Motion made, and Question proposed, "That leave be given to bring in a Bill to amend the Law relating to Education in Scotland, and for other purposes connected therewith."—(The Lord-Advocate.)

MR. THOMAS SHAW (Hawick Burghs)

endorsed the Lord-Advocate's remarks with respect to the late Secretary for Scotland. He remarked that the Bill imported new topics and new methods of handling those topics which he thought provided elements of considerable danger as to its future. Still the general features remained the same. They were on the whole to retain their Scotch system; they were still to have universal school boards; they were still to have sole control of the taxpayer's money by representatives of the taxpayer, and they were still to have no embargo put upon the right of representatives to appoint teachers irrespective of creed or denomination. He thought it would have been a much wiser course for the Government to have accepted the lessons inflicted upon them last year and to have adhered to the text of their original Bill.
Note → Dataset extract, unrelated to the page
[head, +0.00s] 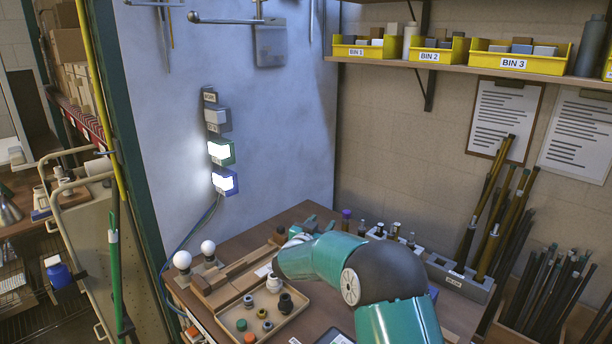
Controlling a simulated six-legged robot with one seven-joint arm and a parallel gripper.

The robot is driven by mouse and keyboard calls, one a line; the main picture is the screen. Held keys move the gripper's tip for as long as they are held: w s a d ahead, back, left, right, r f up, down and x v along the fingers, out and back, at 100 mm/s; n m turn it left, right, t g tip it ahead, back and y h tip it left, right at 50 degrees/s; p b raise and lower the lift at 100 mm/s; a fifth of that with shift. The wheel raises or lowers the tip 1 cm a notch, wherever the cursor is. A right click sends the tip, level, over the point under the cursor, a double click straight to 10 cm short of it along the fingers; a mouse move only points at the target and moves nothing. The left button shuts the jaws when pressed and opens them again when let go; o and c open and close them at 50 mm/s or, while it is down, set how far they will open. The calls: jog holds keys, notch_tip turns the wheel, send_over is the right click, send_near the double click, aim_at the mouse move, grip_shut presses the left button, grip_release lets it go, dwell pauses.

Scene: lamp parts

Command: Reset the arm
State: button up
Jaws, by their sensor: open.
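My teal and grey arm reaches in from the bottom right and bends over the wooden workbench (240,237). My gripper (306,226) is open at the far end of the arm, partly behind my own forearm link. Its fingertips are small and hard to make out. I see nothing held in it. The lamp parts lie nearby: two white round bulbs (182,261) stand in holders at the bench's left, and a shallow tray (292,319) holds several small caps and sockets.
Behind my arm, a grey block rack (455,277) and several small bottles stand along the wall. Yellow bins (428,52) sit on a shelf above. Bundles of dark rods (548,285) stand at the right. Lit switch boxes (221,152) hang on the left panel. The air above the bench's left is clear.

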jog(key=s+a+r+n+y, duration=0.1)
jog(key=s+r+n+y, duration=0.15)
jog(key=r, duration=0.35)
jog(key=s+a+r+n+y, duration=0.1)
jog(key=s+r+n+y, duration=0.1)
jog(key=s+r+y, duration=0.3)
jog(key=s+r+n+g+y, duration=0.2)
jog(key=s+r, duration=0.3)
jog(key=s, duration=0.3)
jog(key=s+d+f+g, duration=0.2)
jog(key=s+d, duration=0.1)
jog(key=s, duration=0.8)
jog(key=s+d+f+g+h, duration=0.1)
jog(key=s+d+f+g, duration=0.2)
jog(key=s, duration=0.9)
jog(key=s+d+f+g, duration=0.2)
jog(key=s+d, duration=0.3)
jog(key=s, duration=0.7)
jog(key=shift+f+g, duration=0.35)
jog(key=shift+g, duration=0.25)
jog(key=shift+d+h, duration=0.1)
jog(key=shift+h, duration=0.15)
All that had happened with reference to the new proposal was a complete justification of the criticisms offered. With regard to the new change as to the incidence of rating, he rejoiced that reward had been given to their efforts by the original proposals of the Bill having been gone back upon, but he confessed that when the Lord-Advocate went further he had very considerable doubt as to the setting up of new districts and as to their having constant trouble with regard to the incidence within those districts of certain classes of expenditure. It would have been far simpler and better to have taken the districts as they were now situated, giving them over to authorities united by freedom, united by interest, and united by responsibility. They would watch the text of the Bill with very great interest and they would not commit themselves as to its further progress. He asked that the Bill should be printed at an early date and circulated in Scotland in time for feeling in Scotland to ripen and mould itself, and that there should be no attempt suddenly to ask for a Second Reading until Scotland itself had been consulted. He remarked that the Government would have to have regard to the opinion of Scotch representatives with reference to the important matter of feeding children and also with reference to gipsy or tinker children, and concluded by stating that on the whole those representatives would not be adverse to a good and true measure adhering to the main lines of popular representative control such as they found embodied in the Bill.

Question agreed to.

Bill ordered to be brought in by the LORD-ADVOCATE and Mr. COCHRANE.